The payer of the rent, such as a tenant or a property manager (if the property manager is first collecting the rent and then submitting to the owner), must withhold non-resident tax at the rate of 25% on the gross rental income paid or credited to you. At the end of the calendar year, the payer must give you two copies of an NR4 slip showing the gross amount of rental income paid or credited to you during the year and the amount of non- resident tax withheld and remitted to CRA.

Generally, the non-resident tax withheld is considered your final tax obligation to Canada on the rental income. However, you are given two years from the end of the year, in which to file your Section 216 return and be reimbursed for any overpayment of tax.

Assign “Canadian Agent”, ideally your Property Manager and Submit NR6

Remitting 25% of the gross rent in most circumstances can be financially challenging. We recommend assigning someone that lives in Canada to be your “Canadian Agent” for non-resident tax withholding purposes. This can be anyone providing they live in Canada, ideally your property manager.

To have non-resident tax withheld on your net rental income (revenue minus expenses), you and your agent must complete form NR6, Undertaking to File an Income Tax Return by a Non-Resident Receiving Rent from Real Property and send it to CRA for approval.

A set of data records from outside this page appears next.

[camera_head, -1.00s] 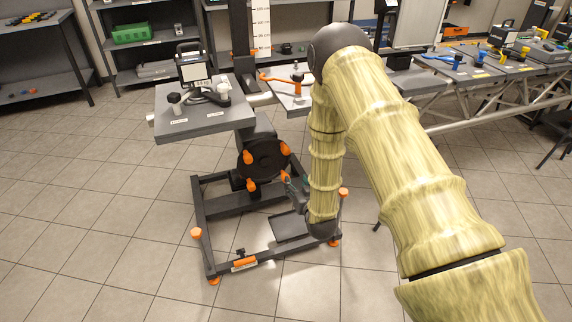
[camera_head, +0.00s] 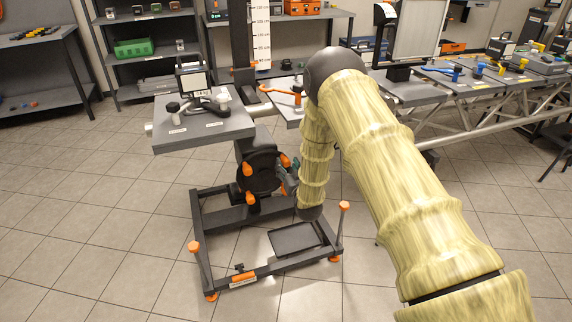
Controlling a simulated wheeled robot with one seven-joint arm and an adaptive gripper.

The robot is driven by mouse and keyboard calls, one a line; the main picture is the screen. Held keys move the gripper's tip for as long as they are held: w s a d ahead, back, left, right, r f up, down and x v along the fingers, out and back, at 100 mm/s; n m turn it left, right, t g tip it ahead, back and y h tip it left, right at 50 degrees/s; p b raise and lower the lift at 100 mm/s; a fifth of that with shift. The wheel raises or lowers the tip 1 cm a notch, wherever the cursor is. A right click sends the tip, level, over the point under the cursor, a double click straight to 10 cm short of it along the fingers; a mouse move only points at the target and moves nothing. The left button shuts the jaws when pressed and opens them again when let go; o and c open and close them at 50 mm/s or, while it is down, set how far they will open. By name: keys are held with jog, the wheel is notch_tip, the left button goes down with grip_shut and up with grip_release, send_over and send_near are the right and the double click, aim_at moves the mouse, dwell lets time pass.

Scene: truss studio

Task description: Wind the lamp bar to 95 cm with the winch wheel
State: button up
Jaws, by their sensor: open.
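The grey platform (camera_head: 205,137) above the wheel carries a weight-like block and clamps. The stand's dark base frame (camera_head: 215,278) has orange-topped posts at its corners. A truss with trays (camera_head: 475,85) runs to the right. Shelves stand behind. The floor at left is clear.

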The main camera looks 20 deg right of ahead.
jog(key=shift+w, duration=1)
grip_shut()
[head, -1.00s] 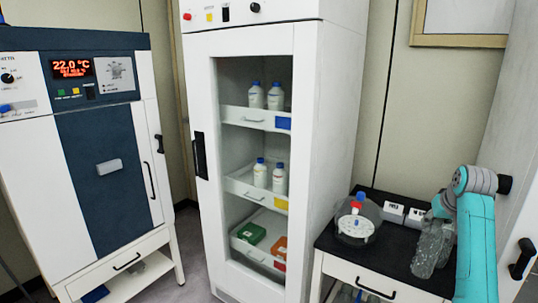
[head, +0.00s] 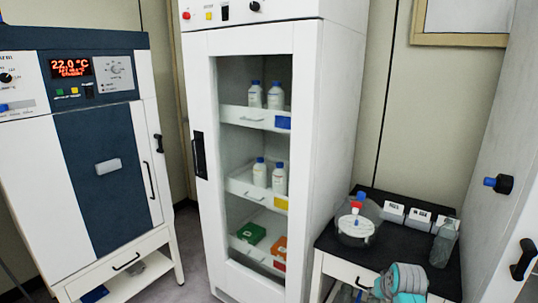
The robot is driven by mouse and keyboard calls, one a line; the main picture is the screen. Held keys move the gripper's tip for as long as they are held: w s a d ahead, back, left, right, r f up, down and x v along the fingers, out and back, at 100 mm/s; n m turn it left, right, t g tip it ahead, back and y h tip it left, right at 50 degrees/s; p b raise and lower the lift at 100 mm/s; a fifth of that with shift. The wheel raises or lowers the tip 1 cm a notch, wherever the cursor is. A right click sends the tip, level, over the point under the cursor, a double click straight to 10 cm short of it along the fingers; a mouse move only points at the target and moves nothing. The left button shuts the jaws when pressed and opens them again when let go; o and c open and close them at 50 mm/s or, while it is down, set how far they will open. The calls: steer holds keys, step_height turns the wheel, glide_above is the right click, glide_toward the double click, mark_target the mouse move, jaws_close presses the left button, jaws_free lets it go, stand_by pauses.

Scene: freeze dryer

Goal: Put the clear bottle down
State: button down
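The clear bottle (head: 444,244) stands upright at the right end of the black-topped table (head: 394,253), with a grey cap or neck at its top. Nothing is seen holding it. A teal and grey part of my arm shows at the bottom edge, in front of the table and left of the bottle, apart from it in the picture. The fingers of my gripper are not visible.
A clear round vessel (head: 356,231) with a red and blue top stands at the table's left. Several small white labelled blocks (head: 393,212) line the back. A tall white glass-door cabinet (head: 308,150) stands to the left. The table's middle is clear.

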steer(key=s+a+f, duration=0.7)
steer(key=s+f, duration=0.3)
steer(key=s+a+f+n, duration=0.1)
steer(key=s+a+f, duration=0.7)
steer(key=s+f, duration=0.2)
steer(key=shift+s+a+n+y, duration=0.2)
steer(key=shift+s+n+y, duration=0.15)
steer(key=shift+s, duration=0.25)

For the calculation of expenses, you can use mortgage interest, property taxes, insurance, condominium fees, property management fees, utilities (assuming the tenant isn’t paying them), and general repairs and maintenance.

The NR6 form must be filed for every calendar year or before the first rent payment is due. For example, if you have a tenant moving in for the first time on March 1st, the NR6 must be filed before March 1st for the period of March 1 to December 31. Then going forward an NR6 must be filed before January 1st of each year for the period of January 1 to December 31.

When completing the expense portion on the NR6, you are basing your calculations on what you anticipate your expenses to be in the coming year. This is usually a best guess scenario. It’s only once the year is over, and you’ve paid all the expenses that you truly know how close you were when estimating the expense portion of the NR6. If you discover you haven’t paid enough tax, then you have until April 30th the following year to pay CRA without incurring interest. However, keep in mind you still have until June 30th of the following year to file your Section 216 without incurring any penalties. Should you owe money to CRA, you will incur interest starting from May 1st. For example, if you are filing your taxes for 2015, you have until April 30th, 2016 to pay anything owing without incurring interest and June 30th, 2016 to file your 2015 Section 216 without incurring a penalty and interest for filing.

Tax-services for non-resident landlords

As your property managers, we are obligated under CRA to ensure that you are compliant and that tax laws are followed in relation to your real estate investments. Once we are made aware that you are a non-resident of Canada, we are liable for your action, or inaction. That’s why, while managing your property, the professional handling of your rental income taxes is of the utmost importance to us.